REQUIRED TASK: Extract every line of the material below and reproduce it faithfully.

DATASET CONTENT:
☆ ☆ ☆ ☆ ☆ ☆ ☆
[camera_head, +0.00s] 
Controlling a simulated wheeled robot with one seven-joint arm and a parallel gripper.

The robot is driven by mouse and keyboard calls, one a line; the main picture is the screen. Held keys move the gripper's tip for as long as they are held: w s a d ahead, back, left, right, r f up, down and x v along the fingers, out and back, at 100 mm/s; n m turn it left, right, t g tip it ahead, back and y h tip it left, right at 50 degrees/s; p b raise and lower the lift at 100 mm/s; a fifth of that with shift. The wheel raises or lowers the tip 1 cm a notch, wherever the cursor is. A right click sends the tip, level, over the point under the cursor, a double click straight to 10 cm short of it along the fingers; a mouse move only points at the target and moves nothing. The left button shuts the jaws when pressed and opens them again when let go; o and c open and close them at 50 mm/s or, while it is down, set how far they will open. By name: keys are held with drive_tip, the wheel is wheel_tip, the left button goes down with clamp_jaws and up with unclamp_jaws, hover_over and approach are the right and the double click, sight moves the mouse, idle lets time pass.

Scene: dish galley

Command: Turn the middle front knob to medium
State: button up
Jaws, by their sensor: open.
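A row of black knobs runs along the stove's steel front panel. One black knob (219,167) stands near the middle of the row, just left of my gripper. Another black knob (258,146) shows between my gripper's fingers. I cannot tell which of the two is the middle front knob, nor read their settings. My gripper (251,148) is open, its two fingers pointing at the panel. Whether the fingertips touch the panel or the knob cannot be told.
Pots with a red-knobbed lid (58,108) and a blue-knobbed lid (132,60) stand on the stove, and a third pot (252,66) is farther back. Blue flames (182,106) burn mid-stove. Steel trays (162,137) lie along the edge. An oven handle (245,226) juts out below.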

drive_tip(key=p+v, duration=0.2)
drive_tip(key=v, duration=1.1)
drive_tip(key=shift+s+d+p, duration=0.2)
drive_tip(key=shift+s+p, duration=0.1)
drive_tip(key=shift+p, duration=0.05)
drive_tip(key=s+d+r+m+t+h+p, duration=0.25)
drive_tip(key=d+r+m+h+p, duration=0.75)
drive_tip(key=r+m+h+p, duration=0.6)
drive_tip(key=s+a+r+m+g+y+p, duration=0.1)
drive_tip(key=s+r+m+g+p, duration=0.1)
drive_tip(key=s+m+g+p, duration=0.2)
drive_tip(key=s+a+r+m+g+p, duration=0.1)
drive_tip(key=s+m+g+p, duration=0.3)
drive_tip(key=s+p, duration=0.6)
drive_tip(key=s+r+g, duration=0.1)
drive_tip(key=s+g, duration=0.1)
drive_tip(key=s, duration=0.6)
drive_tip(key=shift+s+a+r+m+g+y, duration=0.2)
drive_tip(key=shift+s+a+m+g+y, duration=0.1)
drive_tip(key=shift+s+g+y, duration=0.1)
☆ ☆ ☆ ☆ ☆ ☆ ☆
TASK RESPONSE:
[camera_head, +0.00s] 
Controlling a simulated wheeled robot with one seven-joint arm and a parallel gripper.

The robot is driven by mouse and keyboard calls, one a line; the main picture is the screen. Held keys move the gripper's tip for as long as they are held: w s a d ahead, back, left, right, r f up, down and x v along the fingers, out and back, at 100 mm/s; n m turn it left, right, t g tip it ahead, back and y h tip it left, right at 50 degrees/s; p b raise and lower the lift at 100 mm/s; a fifth of that with shift. The wheel raises or lowers the tip 1 cm a notch, wherever the cursor is. A right click sends the tip, level, over the point under the cursor, a double click straight to 10 cm short of it along the fingers; a mouse move only points at the target and moves nothing. The left button shuts the jaws when pressed and opens them again when let go; o and c open and close them at 50 mm/s or, while it is down, set how far they will open. By name: keys are held with drive_tip, the wheel is wheel_tip, the left button goes down with clamp_jaws and up with unclamp_jaws, hover_over and approach are the right and the double click, sight moves the mouse, idle lets time pass.

Scene: dish galley

Command: Turn the middle front knob to medium
State: button up
Jaws, by their sensor: open.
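A row of black knobs runs along the stove's steel front panel. One black knob (219,167) stands near the middle of the row, just left of my gripper. Another black knob (258,146) shows between my gripper's fingers. I cannot tell which of the two is the middle front knob, nor read their settings. My gripper (251,148) is open, its two fingers pointing at the panel. Whether the fingertips touch the panel or the knob cannot be told.
Pots with a red-knobbed lid (58,108) and a blue-knobbed lid (132,60) stand on the stove, and a third pot (252,66) is farther back. Blue flames (182,106) burn mid-stove. Steel trays (162,137) lie along the edge. An oven handle (245,226) juts out below.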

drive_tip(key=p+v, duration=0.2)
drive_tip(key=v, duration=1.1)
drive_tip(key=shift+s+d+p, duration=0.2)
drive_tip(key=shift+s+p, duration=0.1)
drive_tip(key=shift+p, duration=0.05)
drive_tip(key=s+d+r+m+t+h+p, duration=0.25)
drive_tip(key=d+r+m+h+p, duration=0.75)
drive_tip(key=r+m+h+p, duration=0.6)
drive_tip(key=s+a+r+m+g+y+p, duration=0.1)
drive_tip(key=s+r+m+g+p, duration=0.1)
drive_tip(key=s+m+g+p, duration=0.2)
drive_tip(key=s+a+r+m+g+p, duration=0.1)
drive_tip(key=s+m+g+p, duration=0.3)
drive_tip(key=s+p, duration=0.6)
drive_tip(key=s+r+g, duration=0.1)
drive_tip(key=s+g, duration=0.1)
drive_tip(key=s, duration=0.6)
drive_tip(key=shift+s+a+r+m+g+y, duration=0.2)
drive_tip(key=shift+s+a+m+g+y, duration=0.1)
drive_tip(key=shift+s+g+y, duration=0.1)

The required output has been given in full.